Der Grünen-Verteidigungsexperte Winfried Nachtwei warnt derweil vor einer Grundsatzdebatte über den Einsatz. «Es ist völlig falsch und unangebracht, bei jedem dieser schrecklichen Anschläge grundsätzliche wieder die Sinnfrage zu stellen», sagte er.

Ähnlich äußerte sich SPD-Fraktionsvize Walter Kolbow. Der Bundestag habe vor zwei Wochen «einem weiteren Einsatz in Afghanistan zugestimmt. Es muss dabei bleiben, denn er dient auch der eigenen Sicherheit unserer Soldaten und der Zukunft des Landes», sagte Kolbow.

Nach Einschätzung Tophovens würden die Taliban einen deutschen Rückzug «als Sieg über den Westen, über die Ungläubigen interpretieren.» Der Sicherheitsexperte fügte hinzu: «Es wäre auch das Ende der NATO, wenn hier keine gemeinsame NATO-Strategie verfolgt würde. Dann müssten ja gleichzeitig alle abziehen, die Amerikaner würden dies aber nicht tun.»

Die deutsche Politik habe lange von einer «Friedensmission» gesprochen. Aber: »Es ist ein Kampfeinsatz, ein Krieg.« Solle das Land wirklich stabilisiert werden, «dann müsste ein Vielfaches der heutigen Truppe dort sein, mindestens 200 000 internationale Soldaten».

Die Afghanistan-Expertin der Stiftung Wissenschaft und Politik, Citha Maaß, empfiehlt den Deutschen eine «Kontaktoffensive». Die Soldaten und Aufbauhelfer sollten auch mit den traditionellen Autoritäten, also Stammesältesten oder religiösen Führern ins Gespräch kommen und bei ihnen um Unterstützung werben.
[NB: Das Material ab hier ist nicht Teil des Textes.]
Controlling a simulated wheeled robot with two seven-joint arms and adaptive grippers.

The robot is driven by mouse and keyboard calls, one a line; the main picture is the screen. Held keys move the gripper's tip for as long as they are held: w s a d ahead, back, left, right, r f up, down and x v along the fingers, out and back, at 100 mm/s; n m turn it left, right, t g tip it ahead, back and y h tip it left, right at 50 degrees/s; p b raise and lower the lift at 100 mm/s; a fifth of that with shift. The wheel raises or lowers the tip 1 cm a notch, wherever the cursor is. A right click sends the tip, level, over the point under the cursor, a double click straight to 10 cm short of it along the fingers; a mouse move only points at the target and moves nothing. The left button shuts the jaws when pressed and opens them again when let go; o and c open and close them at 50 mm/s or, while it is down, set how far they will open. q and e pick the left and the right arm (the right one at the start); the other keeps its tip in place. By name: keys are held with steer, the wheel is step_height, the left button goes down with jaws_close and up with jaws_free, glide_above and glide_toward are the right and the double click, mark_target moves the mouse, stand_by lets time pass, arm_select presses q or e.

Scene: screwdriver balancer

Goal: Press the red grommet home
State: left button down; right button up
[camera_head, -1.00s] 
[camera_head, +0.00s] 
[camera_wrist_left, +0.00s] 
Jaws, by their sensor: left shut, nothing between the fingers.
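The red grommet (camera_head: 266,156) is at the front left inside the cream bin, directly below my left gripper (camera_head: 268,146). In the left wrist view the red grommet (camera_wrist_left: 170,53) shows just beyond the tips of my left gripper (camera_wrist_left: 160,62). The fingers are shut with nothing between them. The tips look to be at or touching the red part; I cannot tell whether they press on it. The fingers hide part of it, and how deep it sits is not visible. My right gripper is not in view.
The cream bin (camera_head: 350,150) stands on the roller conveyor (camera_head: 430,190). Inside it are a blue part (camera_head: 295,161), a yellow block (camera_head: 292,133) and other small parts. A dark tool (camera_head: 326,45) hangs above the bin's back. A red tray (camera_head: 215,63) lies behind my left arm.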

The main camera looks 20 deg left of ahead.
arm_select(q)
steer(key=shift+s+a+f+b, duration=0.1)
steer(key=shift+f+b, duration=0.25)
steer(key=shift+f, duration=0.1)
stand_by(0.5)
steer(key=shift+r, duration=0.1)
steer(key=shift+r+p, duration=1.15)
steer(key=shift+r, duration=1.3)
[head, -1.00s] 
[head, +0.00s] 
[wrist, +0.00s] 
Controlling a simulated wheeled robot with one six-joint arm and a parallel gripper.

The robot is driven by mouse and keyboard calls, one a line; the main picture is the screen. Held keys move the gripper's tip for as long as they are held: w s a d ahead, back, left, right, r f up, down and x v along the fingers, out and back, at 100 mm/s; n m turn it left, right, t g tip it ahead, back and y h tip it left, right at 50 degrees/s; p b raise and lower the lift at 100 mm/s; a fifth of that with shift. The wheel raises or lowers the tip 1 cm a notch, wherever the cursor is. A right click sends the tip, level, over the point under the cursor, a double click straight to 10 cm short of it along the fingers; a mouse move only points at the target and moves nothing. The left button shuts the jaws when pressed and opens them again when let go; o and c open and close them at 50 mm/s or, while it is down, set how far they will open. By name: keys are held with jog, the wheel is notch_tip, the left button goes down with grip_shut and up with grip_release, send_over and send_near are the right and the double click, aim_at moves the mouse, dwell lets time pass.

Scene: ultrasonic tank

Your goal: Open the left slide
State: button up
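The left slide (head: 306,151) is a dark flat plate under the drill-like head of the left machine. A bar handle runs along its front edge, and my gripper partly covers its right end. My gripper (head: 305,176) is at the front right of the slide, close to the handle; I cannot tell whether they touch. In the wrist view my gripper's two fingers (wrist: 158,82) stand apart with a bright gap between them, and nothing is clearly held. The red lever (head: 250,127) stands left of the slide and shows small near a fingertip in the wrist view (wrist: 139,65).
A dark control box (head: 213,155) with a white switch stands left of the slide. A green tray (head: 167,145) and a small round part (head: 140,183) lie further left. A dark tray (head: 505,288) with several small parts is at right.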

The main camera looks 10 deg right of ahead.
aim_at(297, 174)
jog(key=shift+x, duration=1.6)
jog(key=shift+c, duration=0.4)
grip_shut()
Zugleich hält Maaß die Absetzung des Gouverneurs der Provinz Kundus, Engineer Mohammad Omar, für einen Beitrag zur Sicherheit der deutschen Soldaten. «Der Gouverneur wurde vom afghanischen Präsidenten Hamid Karsai entsandt und ist hoch korrupt», sagte sie. »Dass Attentätern Unterschlupf bereitgestellt wird, ist auf eine weit verbreitete Unzufriedenheit in der Bevölkerung zurück zu führen.» Omar trage zu dieser Unzufriedenheit wesentlich bei.